begin
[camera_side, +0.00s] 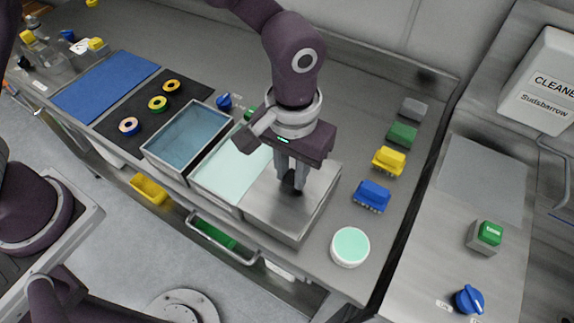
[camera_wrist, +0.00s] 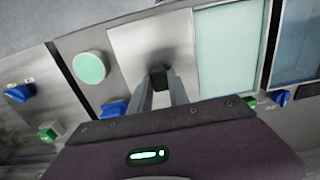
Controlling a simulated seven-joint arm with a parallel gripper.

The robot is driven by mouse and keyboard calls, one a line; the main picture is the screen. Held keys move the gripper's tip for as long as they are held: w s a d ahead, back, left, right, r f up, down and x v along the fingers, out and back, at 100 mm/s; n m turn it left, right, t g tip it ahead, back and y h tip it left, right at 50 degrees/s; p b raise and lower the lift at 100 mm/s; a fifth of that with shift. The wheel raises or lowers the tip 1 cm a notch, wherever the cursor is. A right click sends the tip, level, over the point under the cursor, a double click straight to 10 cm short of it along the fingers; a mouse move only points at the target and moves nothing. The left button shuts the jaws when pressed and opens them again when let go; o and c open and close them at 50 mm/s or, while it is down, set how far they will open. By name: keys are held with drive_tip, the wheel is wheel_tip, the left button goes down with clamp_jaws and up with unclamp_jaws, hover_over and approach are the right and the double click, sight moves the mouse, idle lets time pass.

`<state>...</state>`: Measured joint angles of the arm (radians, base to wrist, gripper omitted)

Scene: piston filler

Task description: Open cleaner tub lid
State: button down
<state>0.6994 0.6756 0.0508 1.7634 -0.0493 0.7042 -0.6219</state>
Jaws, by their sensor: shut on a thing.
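A flat grey metal lid (camera_side: 262,207) covers the rightmost of three side-by-side tubs in the side view. It appears level and seated on its tub; its contents are hidden. The lid also shows in the wrist view (camera_wrist: 130,35). A small black knob (camera_wrist: 160,75) stands on the lid. My gripper (camera_side: 290,184) points down over the lid, its two fingers shut on the knob. The wrist view shows the fingertips (camera_wrist: 160,86) on either side of it.
The middle tub (camera_side: 222,178) holds pale green liquid, and the left tub (camera_side: 187,137) blue liquid; both are uncovered. A round white tub with a green top (camera_side: 350,246) stands at the right front. Several brushes, including a blue one (camera_side: 372,195), line the right side.

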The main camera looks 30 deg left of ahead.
end
Description of the task >> Go through the material above and count the lines that contain "ahead"; answer with the number alone.

Response below >> 2